Como são as aulas de alguém que passou por tantas cidades investigando boas práticas educacionais?

Dou aulas de produção de projetos para uma garotada que tem entre 10 e 14 anos. Eles criam projetos para melhorar o bairro em que moram e estudam. Neste semestre, fomos à subprefeitura e montamos um mutirão para reformar uma praça. Um dos meus maiores desejos é que no futuro, quando esses estudantes estiverem juntos em uma reunião de ex-alunos, minhas aulas sejam lembradas, que elas tenham feito diferença na vida deles.

Você costuma falar em suas palestras sobre “educação com significado”. Por que é importante pensar nesse conceito?
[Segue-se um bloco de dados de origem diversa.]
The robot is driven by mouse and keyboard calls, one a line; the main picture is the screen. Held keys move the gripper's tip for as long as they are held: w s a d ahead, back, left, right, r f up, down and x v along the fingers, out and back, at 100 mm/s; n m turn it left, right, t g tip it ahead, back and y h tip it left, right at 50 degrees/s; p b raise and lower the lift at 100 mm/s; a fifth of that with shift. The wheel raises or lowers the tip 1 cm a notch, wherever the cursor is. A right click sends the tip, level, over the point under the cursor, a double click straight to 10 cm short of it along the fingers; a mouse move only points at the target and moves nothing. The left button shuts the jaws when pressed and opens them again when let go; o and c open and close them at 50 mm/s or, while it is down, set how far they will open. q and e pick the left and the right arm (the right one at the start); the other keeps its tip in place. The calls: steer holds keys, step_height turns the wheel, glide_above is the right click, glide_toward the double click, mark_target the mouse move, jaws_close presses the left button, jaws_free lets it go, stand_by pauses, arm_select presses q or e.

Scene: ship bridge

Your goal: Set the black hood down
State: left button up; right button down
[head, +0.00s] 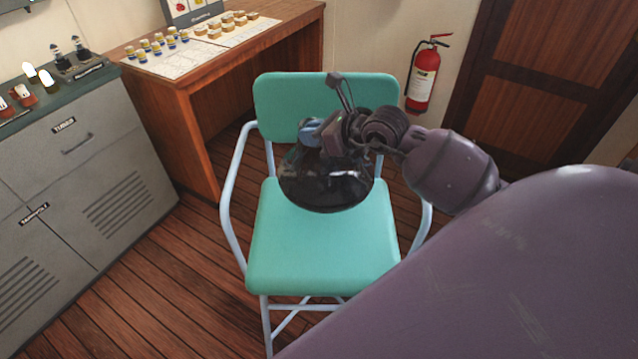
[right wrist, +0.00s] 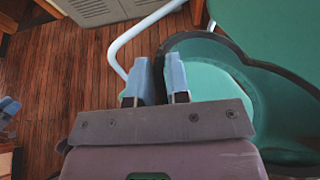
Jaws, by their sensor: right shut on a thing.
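The black hood (head: 327,190) is a glossy, dark, see-through dome over the green chair (head: 325,255). My right gripper (head: 313,133) is shut on it at its upper left, near the chair's backrest. In the right wrist view the blue fingers (right wrist: 158,85) pinch by the hood's dark curved rim (right wrist: 245,62), with pale green showing through it. Whether the hood's underside touches the seat or hangs just above it, I cannot tell. Bluish tips like my left gripper's (right wrist: 9,108) show small at the left edge of the right wrist view; their opening is unclear.
The chair has pale tubular armrests. A wooden desk (head: 185,85) with small jars stands behind left, beside a grey cabinet (head: 85,165). A red fire extinguisher (head: 425,78) hangs on the back wall. The front of the seat is clear. Plank floor is open left of the chair.

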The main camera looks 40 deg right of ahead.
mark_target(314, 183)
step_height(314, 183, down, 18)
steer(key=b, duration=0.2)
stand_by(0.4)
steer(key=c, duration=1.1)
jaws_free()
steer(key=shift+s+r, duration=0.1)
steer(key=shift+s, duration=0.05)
O mais importante, independentemente do modelo educacional, é a criança e o jovem verem sentido naquilo que estão vivendo na escola. Não importa se estão em uma instituição mais tradicional como o Pedro II ou em um colégio que adote outro modelo de ensino. Um exemplo: estive em uma escola em Palmas, considerada referência pelo MEC, e vi que o material que eles utilizavam vinha do Rio de Janeiro. Para aprender metros cúbicos, usavam a Baía de Guanabara como exemplo, em vez de levarem os meninos para o lago que ficava logo ao lado do colégio. Como é possível imaginar que aquele estudante vai estabelecer conexão com o que está sendo ensinado? A Baía de Guanabara é algo que, provavelmente, ele nunca viu. Mas, claro, há professores e escolas que se dispõem até mesmo a montar uma caixa d’água em sala para que o metro cúbico faça sentido para os alunos. E são esses casos que me interessam.

Você também diz que, em sua viagem, percebeu que a educação no Brasil não está perdida, como muita gente acredita...

O brasileiro é um empreendedor. E aqui temos também, especialmente na área de educação, um empreendedorismo de necessidade. Não tem livro didático porque o governo não entregou? Já vi muitos professores dando a volta por cima em situações como essa de maneira espetacular. Partem de um problema grave e acabam criando até mesmo uma nova metodologia.